→ REQUEST
Reproduce the listing below exactly. Pictures do not belong in the copy.

<<<<

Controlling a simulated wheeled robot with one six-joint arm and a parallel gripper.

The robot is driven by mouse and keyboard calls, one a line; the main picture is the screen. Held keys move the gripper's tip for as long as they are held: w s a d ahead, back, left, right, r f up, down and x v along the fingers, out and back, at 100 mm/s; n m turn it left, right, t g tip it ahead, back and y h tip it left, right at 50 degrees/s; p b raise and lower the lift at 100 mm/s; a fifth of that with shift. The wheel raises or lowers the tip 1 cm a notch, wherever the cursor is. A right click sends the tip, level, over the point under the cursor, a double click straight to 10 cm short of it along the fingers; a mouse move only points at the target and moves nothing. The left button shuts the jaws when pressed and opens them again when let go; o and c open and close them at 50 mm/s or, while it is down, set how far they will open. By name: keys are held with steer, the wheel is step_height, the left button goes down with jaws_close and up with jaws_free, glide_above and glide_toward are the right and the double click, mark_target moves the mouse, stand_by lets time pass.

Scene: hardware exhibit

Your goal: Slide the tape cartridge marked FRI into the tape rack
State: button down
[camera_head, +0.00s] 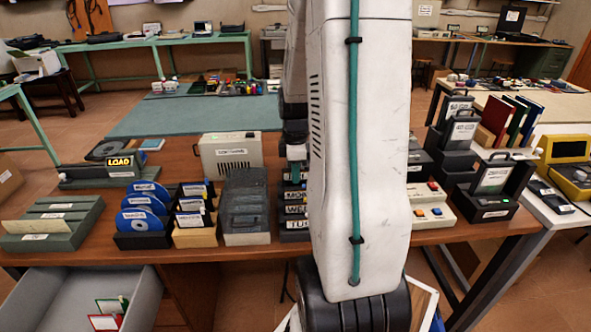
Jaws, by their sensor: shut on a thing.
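The tape rack (294,236) stands on the brown table just left of my white arm, which hides its right part. Dark cartridges with white labels are in it; the labels I can partly read look like MON, WED (296,211) and TUE (297,225). My gripper (295,154) is over the back of the rack, partly hidden behind my arm. It is shut on a dark piece that looks like a tape cartridge (294,174). Its marking cannot be read, and how far it is from the rack slots cannot be told.
A beige box (230,153) is behind. A switch box (429,209) and black cases are right. An open drawer (60,300) juts out front left.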

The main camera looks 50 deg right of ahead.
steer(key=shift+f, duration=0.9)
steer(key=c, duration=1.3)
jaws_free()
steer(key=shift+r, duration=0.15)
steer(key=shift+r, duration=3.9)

>>>>

→ THE ANSWER
Controlling a simulated wheeled robot with one six-joint arm and a parallel gripper.

The robot is driven by mouse and keyboard calls, one a line; the main picture is the screen. Held keys move the gripper's tip for as long as they are held: w s a d ahead, back, left, right, r f up, down and x v along the fingers, out and back, at 100 mm/s; n m turn it left, right, t g tip it ahead, back and y h tip it left, right at 50 degrees/s; p b raise and lower the lift at 100 mm/s; a fifth of that with shift. The wheel raises or lowers the tip 1 cm a notch, wherever the cursor is. A right click sends the tip, level, over the point under the cursor, a double click straight to 10 cm short of it along the fingers; a mouse move only points at the target and moves nothing. The left button shuts the jaws when pressed and opens them again when let go; o and c open and close them at 50 mm/s or, while it is down, set how far they will open. By name: keys are held with steer, the wheel is step_height, the left button goes down with jaws_close and up with jaws_free, glide_above and glide_toward are the right and the double click, mark_target moves the mouse, stand_by lets time pass.

Scene: hardware exhibit

Your goal: Slide the tape cartridge marked FRI into the tape rack
State: button down
[camera_head, +0.00s] 
Jaws, by their sensor: shut on a thing.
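The tape rack (294,236) stands on the brown table just left of my white arm, which hides its right part. Dark cartridges with white labels are in it; the labels I can partly read look like MON, WED (296,211) and TUE (297,225). My gripper (295,154) is over the back of the rack, partly hidden behind my arm. It is shut on a dark piece that looks like a tape cartridge (294,174). Its marking cannot be read, and how far it is from the rack slots cannot be told.
A beige box (230,153) is behind. A switch box (429,209) and black cases are right. An open drawer (60,300) juts out front left.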

The main camera looks 50 deg right of ahead.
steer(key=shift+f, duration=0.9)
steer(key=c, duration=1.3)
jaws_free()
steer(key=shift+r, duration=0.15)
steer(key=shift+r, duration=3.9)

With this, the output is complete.